Luis Linares Zapata
La torpe versión oficialista

La anunciada caída del general que quiso gobernar en su cautivo y secuestrado Morelos no trajo el caos, ni siquiera una parálisis de consideración como tanto anunciaron él mismo y los voceros oficiosos del poder. Frente a la versión que se propala de inminente ingobernabilidad propiciada por la intransigencia de partidos de oposición, ávidos de destruir y no colaborar en la paz y el desarrollo, se levanta otra visión de las cosas ocurridas allá. En esta manera de ver lo que entorpece la ruta normal y productiva de los asuntos públicos, entra en escena la pretensión del vetusto centralismo autoritario para seguir sosteniendo o designando, en atención a los intereses atrancados del sistema, a las figuras y programas que deben dominar el ámbito colectivo.

La culpa de lo que sucedió en días pasados en Morelos, según viene rezando el esfuerzo difusivo que se empuja desde las esferas de decisión establecidas, es la incapacidad de esos irresponsables opositores para configurar acuerdos y actuar con rapidez, pues son movidos por el solo prurito de denostar y contrariar. Se trata de mostrar cómo, un Congreso plural, donde ninguna fuerza por sí misma puede dominar el escenario o coordinar las acciones colectivas, se comporta como una entidad caótica y no puede llevar a cabo sus tareas.

En el fondo de esa tramposa manera de presentar los hechos se perciben varias premisas negativas que apenas se ocultan. Una que ataca a la actitud democrática misma por encerrar horrores tales como darle el poder a la izquierda protestataria, que es el sinónimo de anarquía. Otra es la especie, no bien formulada, de que fuera de lo conocido (léase PRI), por malo que sea, todo es desorden e ineficiencia. Y la campaña se hace no sólo con vistas a lo que ocurre en Morelos, que no les preocupa tanto a los hombres y mujeres de la llamada élite gobernante, sino por lo que bien puede suceder en el 2000 de todas las premoniciones derrotistas.

Pues para bien del curso indetenible de la transición no prevaleció tal intentona oficialista. En cambio, se condensa la creencia, bien fundada, de que lo que se atoró fue una forma caduca de tomar las decisiones con base en un reducido círculo de enterados mandos cupulares.

La caída de aquellos mandatarios locales que eran ya disfuncionales se decidía por entero en Los Pinos. En preciso por la intervención de sus ocupantes del momento. A este selecto grupo se les unían algunos representantes de las fuerzas reales que se veían afectados o cuyo desenlace pudiera usarse para rescatar o prolongar sus privilegios. En especial intervenía el mandatario saliente para velar por sus espaldas cargadas de oprobios, dineros o sangre. Pero si la impunidad estaba garantizada, como casi siempre sucedió, entonces se veía por los grandes y pequeños intereses creados de su grupo y patrocinadores.
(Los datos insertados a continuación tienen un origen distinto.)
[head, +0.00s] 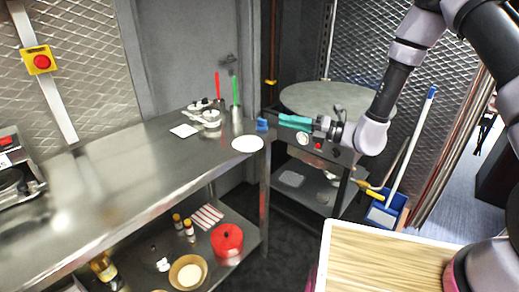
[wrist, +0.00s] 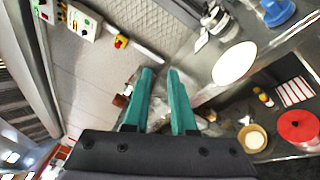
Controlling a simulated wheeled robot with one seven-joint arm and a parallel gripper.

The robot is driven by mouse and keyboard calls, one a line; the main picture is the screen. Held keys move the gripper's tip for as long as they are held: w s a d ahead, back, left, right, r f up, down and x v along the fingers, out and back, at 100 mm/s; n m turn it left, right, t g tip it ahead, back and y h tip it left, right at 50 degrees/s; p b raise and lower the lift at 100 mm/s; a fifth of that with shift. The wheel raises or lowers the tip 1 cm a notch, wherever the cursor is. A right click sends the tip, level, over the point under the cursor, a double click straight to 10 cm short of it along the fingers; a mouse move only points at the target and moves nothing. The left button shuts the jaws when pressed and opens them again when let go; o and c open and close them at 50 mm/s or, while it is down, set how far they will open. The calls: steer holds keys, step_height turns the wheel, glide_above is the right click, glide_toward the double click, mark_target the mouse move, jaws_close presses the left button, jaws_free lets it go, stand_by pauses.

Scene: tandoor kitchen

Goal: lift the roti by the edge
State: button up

En el específico caso que nos ocupa, el oficiante central fue el aspirante Labastida y sus operadores especiales. Pero Carrillo Olea nunca estuvo al margen, maniobró hasta en la forma de redactar su etérea licencia, no digamos para dejar detrás de sí a un incondicional. Por último, estuvieron los aporreados priístas del lugar que vieron hundirse a uno de los suyos enviados para el reemplazo. Al final y en buena hora, la Segob no pudo conducir el proceso, menos aún hacer prevalecer con sus improvisadas decisiones a la coalición de apoyo morelense a Carrillo que se venía expresando con profusión y recursos del erario.

Y no pudo, fundamentalmente y a pesar del complejo difusivo descrito, porque se tuvo enfrente a una densa y novedosa realidad: la sociedad organizada. Y no pudo porque a pesar del trabuco donde todavía intervienen actores poderosos, se chocó contra la beligerancia de la cultura ciudadana como una realidad activa que dio fundamento y energías a los partidos y fuerzas de oposición.

La tardía reacción del poder establecido facilitó la rebeldía y la solución tal y como se dio. No fue la mejor alternativa, es cierto, pero era la posible para no caer en la trampa de la inacción torpe o la ambición desmedida. La cordura se impuso y la política sigue su rumbo ascendente dejando a su paso las tenebras continuistas, las acciones viciadas y las miradas torpes.